Making Gradient Descent Optimal for Strongly Convex Stochastic Optimization
Alexander Rakhlin, Ohad Shamir, Karthik Sridharan
TL;DR
The paper analyzes the convergence of stochastic gradient descent for strongly convex stochastic optimization, showing that when the objective is smooth, SGD (with or without averaging) attains the optimal $O(1/T)$ rate, while for non-smooth objectives standard SGD averaging can incur a $\Omega(\log(T)/T)$ rate. Importantly, a simple modification—$\alpha$-suffix averaging—restores the optimal $O(1/T)$ rate for any strongly convex problem without altering the algorithm. The authors provide both theoretical guarantees and experimental evidence, including high-probability bounds and empirical results on synthetic and real data, illustrating when averaging helps or hurts. The results clarify SGD’s practical performance and offer a lightweight technique to achieve optimal rates in broader settings.
Abstract
Stochastic gradient descent (SGD) is a simple and popular method to solve stochastic optimization problems which arise in machine learning. For strongly convex problems, its convergence rate was known to be O(\log(T)/T), by running SGD for T iterations and returning the average point. However, recent results showed that using a different algorithm, one can get an optimal O(1/T) rate. This might lead one to believe that standard SGD is suboptimal, and maybe should even be replaced as a method of choice. In this paper, we investigate the optimality of SGD in a stochastic setting. We show that for smooth problems, the algorithm attains the optimal O(1/T) rate.

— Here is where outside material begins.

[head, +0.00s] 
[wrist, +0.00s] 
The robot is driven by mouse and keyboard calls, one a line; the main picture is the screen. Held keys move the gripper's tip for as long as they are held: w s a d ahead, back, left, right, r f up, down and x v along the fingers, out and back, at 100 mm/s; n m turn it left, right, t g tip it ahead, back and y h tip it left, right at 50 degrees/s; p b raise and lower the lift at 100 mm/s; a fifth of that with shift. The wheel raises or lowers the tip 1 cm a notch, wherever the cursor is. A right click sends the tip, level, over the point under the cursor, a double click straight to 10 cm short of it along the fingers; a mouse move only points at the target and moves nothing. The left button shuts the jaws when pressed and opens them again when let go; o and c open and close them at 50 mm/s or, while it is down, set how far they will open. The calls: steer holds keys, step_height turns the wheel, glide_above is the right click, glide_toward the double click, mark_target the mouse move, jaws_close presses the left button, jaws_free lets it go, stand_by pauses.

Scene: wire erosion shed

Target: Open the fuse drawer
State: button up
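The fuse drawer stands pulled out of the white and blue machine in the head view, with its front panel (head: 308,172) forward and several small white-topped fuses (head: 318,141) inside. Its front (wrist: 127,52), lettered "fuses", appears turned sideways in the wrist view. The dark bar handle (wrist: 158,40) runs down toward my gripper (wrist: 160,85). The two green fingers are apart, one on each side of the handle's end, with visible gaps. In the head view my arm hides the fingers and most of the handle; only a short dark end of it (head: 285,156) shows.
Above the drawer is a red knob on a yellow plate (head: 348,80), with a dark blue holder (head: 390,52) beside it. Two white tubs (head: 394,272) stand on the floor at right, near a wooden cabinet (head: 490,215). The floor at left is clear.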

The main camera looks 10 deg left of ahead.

However, for non-smooth problems, the convergence rate with averaging might really be Ω(\log(T)/T), and this is not just an artifact of the analysis. On the flip side, we show that a simple modification of the averaging step suffices to recover the O(1/T) rate, and no other change of the algorithm is necessary. We also present experimental results which support our findings, and point out open problems.